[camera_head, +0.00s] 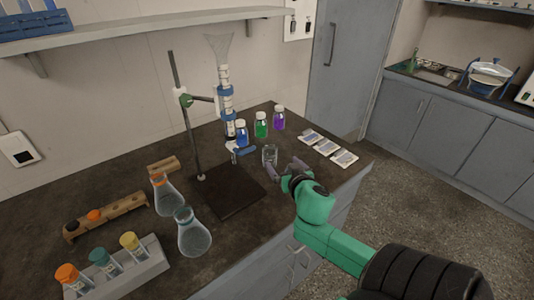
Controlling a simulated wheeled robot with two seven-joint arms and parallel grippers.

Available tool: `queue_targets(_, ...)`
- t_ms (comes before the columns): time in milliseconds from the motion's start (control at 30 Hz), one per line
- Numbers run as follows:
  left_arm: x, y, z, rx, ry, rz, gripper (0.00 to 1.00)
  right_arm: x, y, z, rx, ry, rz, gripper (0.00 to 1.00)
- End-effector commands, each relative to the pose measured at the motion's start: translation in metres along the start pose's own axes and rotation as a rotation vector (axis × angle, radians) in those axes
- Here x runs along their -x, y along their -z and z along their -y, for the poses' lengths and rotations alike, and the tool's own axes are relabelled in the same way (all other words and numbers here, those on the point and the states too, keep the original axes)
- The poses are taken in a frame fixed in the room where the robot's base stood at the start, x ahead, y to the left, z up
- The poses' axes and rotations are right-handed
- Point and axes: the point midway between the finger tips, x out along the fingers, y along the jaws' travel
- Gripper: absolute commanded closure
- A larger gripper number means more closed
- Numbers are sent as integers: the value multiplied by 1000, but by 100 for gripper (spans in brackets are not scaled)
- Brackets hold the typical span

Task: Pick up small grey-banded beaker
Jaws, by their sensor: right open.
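The small beaker (270,154) is clear and stands upright on the dark bench top, just right of the stand's base. A grey band on it is too small to make out. My right gripper (285,169) is open, low over the bench, on the near right side of the beaker. One fingertip shows close to the beaker's lower edge; I cannot tell whether it touches. Nothing shows between the fingers. My left gripper is out of view.
A stand with a burette (225,100) on a black base (234,192) is left of the beaker. Blue, green (261,125) and purple bottles are behind. Packets (327,147) lie right. Flasks (194,235) and a vial rack (118,273) are at the left.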

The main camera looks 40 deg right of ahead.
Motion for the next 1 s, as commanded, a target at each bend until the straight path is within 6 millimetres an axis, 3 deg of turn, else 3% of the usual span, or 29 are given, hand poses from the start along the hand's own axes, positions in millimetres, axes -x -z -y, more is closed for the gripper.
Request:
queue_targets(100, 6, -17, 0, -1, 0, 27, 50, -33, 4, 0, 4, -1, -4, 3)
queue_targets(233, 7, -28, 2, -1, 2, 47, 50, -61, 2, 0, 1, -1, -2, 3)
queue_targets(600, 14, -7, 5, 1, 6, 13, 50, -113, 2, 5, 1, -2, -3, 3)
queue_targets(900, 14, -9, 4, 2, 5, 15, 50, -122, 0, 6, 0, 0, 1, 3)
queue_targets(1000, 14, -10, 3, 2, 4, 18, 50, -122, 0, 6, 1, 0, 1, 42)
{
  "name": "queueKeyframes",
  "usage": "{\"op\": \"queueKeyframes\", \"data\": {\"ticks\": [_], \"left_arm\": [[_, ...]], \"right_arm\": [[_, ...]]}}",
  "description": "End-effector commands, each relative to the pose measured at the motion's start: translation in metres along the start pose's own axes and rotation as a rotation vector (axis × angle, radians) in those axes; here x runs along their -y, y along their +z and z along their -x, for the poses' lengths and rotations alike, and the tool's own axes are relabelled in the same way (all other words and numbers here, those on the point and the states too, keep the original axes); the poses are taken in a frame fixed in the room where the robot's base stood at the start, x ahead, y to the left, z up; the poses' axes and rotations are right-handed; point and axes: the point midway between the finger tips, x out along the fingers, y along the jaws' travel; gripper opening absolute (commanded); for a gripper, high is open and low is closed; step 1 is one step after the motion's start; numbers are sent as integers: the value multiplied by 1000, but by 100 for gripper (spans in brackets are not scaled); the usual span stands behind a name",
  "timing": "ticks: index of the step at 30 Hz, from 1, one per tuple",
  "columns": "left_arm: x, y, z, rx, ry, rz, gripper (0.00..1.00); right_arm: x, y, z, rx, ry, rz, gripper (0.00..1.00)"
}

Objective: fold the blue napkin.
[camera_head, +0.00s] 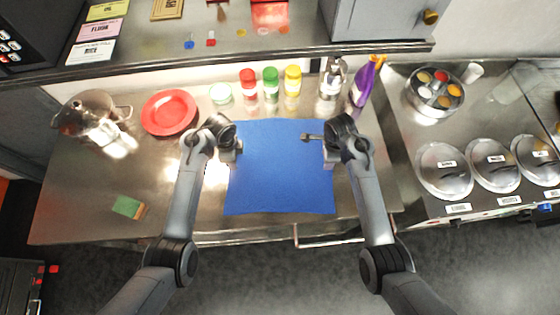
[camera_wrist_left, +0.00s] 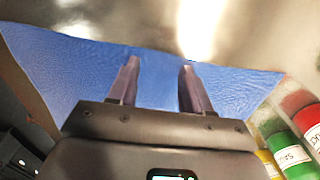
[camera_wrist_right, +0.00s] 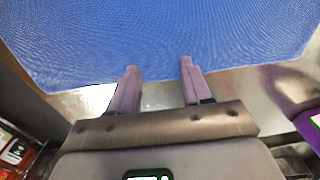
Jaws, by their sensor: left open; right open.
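The blue napkin (camera_head: 280,170) lies flat and spread out on the steel counter, its near edge close to the counter's front. My left gripper (camera_head: 232,150) is at the napkin's left edge toward the back. In the left wrist view its two fingers (camera_wrist_left: 160,75) are apart over the blue cloth (camera_wrist_left: 70,65), with nothing held. My right gripper (camera_head: 326,150) is at the napkin's right edge toward the back. In the right wrist view its fingers (camera_wrist_right: 157,75) are apart at the edge of the cloth (camera_wrist_right: 150,35), with nothing held. I cannot tell whether the fingertips touch the cloth.
Red (camera_head: 248,86), green (camera_head: 271,84) and yellow (camera_head: 293,80) jars stand behind the napkin. A purple bottle (camera_head: 363,84) is at back right. A red plate (camera_head: 169,112) and steel pot (camera_head: 90,112) are at back left. A green sponge (camera_head: 127,206) lies front left.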

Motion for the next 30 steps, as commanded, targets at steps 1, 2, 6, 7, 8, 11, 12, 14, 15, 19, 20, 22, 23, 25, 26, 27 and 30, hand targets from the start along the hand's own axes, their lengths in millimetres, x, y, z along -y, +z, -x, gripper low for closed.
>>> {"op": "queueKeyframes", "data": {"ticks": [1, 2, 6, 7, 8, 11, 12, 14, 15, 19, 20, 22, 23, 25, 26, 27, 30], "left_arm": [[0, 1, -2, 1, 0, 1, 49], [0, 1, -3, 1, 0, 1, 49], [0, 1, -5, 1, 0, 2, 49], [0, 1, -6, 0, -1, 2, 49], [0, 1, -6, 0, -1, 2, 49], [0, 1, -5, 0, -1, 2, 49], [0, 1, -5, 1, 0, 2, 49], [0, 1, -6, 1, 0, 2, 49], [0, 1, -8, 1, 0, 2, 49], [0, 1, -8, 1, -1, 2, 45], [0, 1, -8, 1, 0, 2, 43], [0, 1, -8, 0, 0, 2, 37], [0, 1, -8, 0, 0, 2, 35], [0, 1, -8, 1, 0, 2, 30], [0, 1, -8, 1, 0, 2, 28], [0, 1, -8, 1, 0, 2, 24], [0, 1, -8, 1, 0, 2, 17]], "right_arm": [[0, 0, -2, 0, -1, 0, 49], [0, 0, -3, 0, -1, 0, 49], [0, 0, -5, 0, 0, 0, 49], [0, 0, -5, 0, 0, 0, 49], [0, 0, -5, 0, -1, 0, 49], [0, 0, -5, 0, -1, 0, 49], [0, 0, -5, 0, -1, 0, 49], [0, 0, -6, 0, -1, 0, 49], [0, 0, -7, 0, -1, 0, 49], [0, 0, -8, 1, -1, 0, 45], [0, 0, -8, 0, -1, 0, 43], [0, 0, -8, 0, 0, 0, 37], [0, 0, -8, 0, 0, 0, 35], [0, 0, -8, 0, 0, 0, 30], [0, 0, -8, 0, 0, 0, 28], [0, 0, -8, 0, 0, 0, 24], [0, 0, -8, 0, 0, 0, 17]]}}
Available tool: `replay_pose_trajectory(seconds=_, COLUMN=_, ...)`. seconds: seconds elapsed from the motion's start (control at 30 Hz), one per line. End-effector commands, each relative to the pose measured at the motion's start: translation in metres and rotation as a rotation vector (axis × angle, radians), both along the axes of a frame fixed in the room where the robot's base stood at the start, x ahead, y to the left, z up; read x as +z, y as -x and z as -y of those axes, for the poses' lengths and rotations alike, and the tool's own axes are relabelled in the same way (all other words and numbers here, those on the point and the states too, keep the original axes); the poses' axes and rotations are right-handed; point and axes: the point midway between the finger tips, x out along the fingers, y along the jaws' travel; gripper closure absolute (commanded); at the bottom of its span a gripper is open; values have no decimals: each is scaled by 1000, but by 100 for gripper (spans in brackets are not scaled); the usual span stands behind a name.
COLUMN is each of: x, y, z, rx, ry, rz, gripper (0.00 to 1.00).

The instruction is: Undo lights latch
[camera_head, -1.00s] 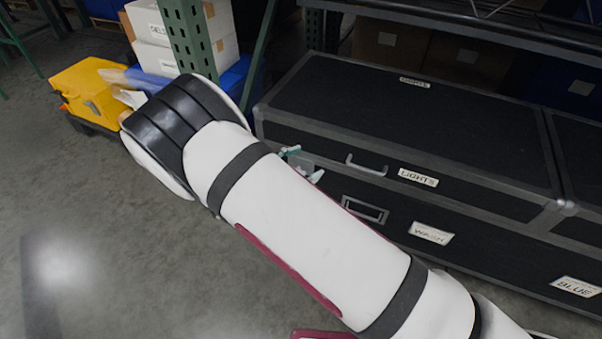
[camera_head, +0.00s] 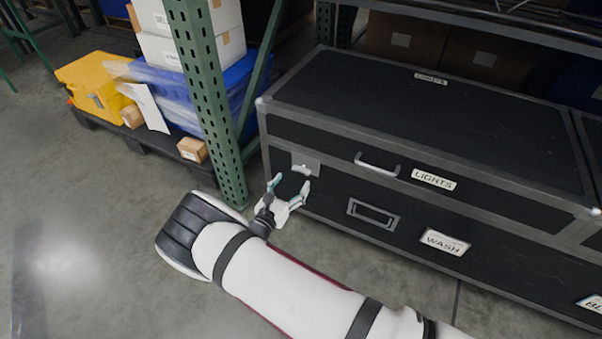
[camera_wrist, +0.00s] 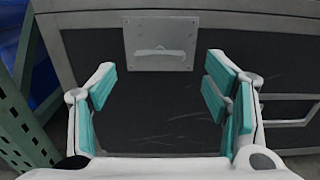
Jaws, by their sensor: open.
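A green perforated rack post (camera_head: 208,100) stands left of the cases, close to my arm. A silver handle (camera_head: 378,168) sits right of the latch. A pallet with a yellow bin (camera_head: 95,88) and boxes is at left. Floor in front is clear.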

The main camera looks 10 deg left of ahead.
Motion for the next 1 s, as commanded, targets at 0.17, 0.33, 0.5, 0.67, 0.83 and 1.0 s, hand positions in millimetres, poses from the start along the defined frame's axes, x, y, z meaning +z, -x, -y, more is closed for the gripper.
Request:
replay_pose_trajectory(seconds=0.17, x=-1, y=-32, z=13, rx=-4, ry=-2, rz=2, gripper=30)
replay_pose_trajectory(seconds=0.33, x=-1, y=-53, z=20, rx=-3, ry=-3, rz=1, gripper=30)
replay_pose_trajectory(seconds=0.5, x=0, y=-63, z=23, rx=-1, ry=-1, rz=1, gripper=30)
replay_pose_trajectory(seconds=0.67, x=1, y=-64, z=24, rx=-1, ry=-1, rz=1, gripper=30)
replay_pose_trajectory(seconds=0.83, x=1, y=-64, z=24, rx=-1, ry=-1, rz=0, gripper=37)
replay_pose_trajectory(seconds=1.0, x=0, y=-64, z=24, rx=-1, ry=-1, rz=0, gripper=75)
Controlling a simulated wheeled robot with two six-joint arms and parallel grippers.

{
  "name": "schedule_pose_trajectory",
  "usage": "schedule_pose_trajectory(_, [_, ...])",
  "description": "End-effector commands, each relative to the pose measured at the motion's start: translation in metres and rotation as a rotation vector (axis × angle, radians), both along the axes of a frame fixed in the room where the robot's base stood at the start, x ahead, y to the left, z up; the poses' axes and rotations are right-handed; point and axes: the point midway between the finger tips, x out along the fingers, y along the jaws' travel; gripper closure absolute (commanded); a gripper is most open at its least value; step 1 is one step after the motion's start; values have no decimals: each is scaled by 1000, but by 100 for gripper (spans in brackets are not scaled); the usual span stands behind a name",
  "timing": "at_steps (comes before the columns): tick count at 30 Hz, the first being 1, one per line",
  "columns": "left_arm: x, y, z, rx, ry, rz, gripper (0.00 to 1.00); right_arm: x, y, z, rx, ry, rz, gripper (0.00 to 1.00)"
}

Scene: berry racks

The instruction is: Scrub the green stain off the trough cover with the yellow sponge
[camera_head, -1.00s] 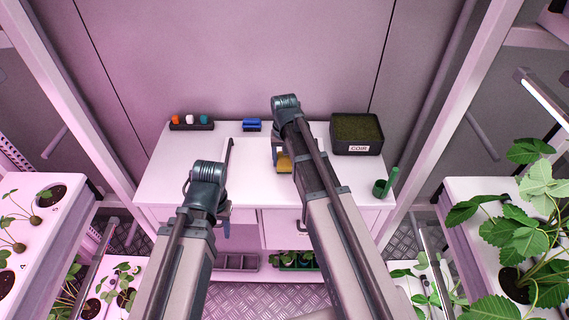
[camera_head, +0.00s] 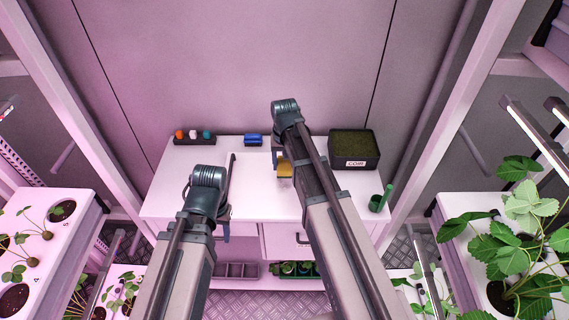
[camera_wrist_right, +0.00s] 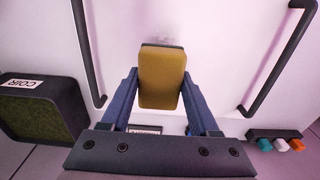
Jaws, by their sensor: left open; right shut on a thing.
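The yellow sponge (camera_head: 285,169) is in my right gripper, over the worktop; it also shows in the right wrist view (camera_wrist_right: 162,78). My right gripper (camera_wrist_right: 160,84) is shut on it, with one blue finger on each side. In the head view my right arm partly hides this gripper. The trough cover (camera_head: 245,187) is a white panel with a dark bar handle at each side. Both handles show in the wrist view. I see no green stain; the sponge and arm hide part of the cover. I cannot tell whether the sponge touches it. My left gripper (camera_head: 225,232) is open and empty at the table's front edge.
A coir box (camera_head: 355,150) stands at the back right, a green cup (camera_head: 378,203) at the front right. A blue item (camera_head: 253,140) and a dark tray (camera_head: 194,140) of small coloured pieces stand at the back. Planted racks flank the table.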

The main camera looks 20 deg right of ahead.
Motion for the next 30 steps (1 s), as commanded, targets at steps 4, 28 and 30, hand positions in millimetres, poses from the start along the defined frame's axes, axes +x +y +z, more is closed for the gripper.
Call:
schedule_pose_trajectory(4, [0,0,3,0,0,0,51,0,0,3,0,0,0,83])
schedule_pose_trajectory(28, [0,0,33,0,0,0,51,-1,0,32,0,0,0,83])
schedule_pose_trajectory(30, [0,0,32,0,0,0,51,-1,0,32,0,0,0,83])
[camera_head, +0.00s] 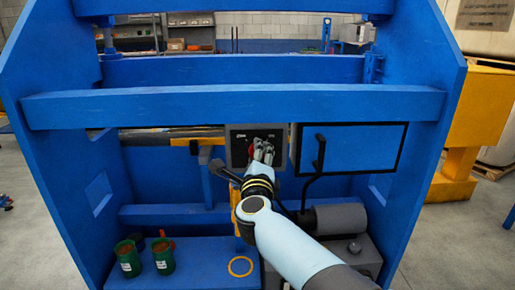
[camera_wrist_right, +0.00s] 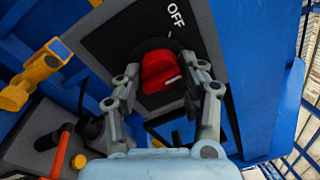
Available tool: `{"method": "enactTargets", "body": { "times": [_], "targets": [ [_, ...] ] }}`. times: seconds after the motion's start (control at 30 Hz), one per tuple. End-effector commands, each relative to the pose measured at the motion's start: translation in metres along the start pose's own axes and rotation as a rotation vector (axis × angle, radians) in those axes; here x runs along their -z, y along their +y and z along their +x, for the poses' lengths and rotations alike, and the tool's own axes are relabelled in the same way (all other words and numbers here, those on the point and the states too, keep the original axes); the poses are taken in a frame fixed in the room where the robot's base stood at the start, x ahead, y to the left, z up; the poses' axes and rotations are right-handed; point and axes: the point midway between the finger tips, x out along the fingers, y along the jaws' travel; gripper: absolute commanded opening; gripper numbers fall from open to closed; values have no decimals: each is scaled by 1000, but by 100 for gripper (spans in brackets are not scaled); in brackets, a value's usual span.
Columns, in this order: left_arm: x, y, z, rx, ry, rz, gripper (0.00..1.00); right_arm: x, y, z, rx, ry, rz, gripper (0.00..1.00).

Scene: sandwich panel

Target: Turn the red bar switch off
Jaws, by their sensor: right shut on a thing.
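The red bar switch (camera_wrist_right: 158,70) sits on a dark grey panel in the right wrist view. A white OFF label (camera_wrist_right: 176,15) is above it. A white mark on the bar is at its right side, not in line with the OFF label. My right gripper (camera_wrist_right: 165,85) is shut on the switch, one finger on each side. In the head view the switch (camera_head: 251,149) shows as a sliver of red on the grey switch panel (camera_head: 238,133), mostly hidden by my right gripper (camera_head: 262,150). My left gripper is in neither view.
A blue cabinet door (camera_head: 365,148) with a black handle (camera_head: 320,152) is right of the switch panel. A blue crossbeam (camera_head: 235,107) runs above it. Two green cans (camera_head: 128,258) stand on the blue shelf at lower left. A grey cylinder (camera_head: 340,219) is below the door.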

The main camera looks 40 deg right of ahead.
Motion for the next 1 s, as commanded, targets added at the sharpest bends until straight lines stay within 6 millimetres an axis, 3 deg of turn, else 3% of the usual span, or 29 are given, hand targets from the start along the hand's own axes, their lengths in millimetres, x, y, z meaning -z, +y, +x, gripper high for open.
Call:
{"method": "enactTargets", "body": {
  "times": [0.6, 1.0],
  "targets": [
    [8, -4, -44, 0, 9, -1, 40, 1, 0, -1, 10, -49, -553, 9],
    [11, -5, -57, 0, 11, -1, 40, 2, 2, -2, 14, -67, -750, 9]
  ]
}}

## WHAT IS ASKED
Select every line in the records above that contains the word "wheeled".

## COMPLETE ANSWER
Controlling a simulated wheeled robot with two seven-joint arms and parallel grippers.
Controlling a simulated wheeled robot with two six-joint arms and parallel grippers.

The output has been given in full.